Hence, don’t hesitate to share poems with your children that were originally written for adults. Children will cheerfully intuit the emotion and meaning of a poem as much by its abstract music as its concrete sense. They can hear the horse galloping in Longfellow’s “The Midnight Ride of Paul Revere” and the snicker snack of the vorpal blade in Lewis Carroll’s “Jabberwocky.” Indeed, hearing complicated poetry read aloud strengthens a child’s inner ear and “sixth sense” for unfamiliar syntax and vocabulary.
Even feelings we think of as adult emotions can “cross over” in the guise of a poem. A child who is yearning to return to a favorite summer hideaway may recognize Yeats’ longing for the lake at Innisfree:
I will arise and go now, and go to Innisfree,
And a small cabin build there, of clay and wattles made;
Nine bean-rows will I have there, a hive for the honey-bee,
And live alone in the bee-loud glade. […]
I will arise and go now, for always night and day
I hear lake water lapping with low sounds by the shore;
While I stand on the roadway, or on the pavements grey,
I hear it in the deep heart’s core.
Poetry makes us more articulate; it sharpens our sense of pacing and timing. In poems, children will hear again and again the skillful use of a pause, a meaningful echo, an expertly delivered punch line. This kind of linguistic skill, making the spoken word really count, is one we admire in great actors and orators . But poets are at the top of the heap.

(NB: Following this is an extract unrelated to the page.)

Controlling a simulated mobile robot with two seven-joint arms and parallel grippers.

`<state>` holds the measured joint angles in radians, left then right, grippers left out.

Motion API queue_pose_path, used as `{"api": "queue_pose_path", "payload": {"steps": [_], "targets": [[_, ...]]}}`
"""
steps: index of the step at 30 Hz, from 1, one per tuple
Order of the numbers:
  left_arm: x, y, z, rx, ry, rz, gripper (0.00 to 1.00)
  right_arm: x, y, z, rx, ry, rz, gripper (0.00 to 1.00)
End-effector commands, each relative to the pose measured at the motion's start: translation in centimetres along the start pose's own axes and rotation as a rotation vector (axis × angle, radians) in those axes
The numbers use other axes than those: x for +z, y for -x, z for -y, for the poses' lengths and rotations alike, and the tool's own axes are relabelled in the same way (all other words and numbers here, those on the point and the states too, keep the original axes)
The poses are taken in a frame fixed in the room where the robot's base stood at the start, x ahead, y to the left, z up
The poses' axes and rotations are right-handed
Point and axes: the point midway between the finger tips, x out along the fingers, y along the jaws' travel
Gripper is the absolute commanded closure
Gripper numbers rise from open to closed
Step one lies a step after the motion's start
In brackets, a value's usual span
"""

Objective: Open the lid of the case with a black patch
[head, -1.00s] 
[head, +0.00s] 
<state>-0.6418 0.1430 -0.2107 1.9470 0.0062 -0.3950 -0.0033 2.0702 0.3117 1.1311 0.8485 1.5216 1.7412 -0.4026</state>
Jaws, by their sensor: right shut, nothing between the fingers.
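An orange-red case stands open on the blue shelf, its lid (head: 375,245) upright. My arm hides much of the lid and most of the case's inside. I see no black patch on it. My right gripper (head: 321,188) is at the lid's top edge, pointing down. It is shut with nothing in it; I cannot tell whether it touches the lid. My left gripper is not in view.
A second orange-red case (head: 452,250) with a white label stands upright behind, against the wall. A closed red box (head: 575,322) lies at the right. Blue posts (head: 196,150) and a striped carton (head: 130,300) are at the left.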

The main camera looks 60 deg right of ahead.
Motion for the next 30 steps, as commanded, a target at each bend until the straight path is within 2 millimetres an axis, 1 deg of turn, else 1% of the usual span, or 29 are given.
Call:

And children may be poetry’s best audience; their capacity to take in the subtleties and fireworks of our language is more or less infinite. As Emily Dickinson explains:
The Brain is deeper than the sea –
For – hold them – Blue to Blue –
The one the other will absorb –
As Sponges – Buckets – do –
So read a poem every night with your children; you are giving them the gift of our best and richest language.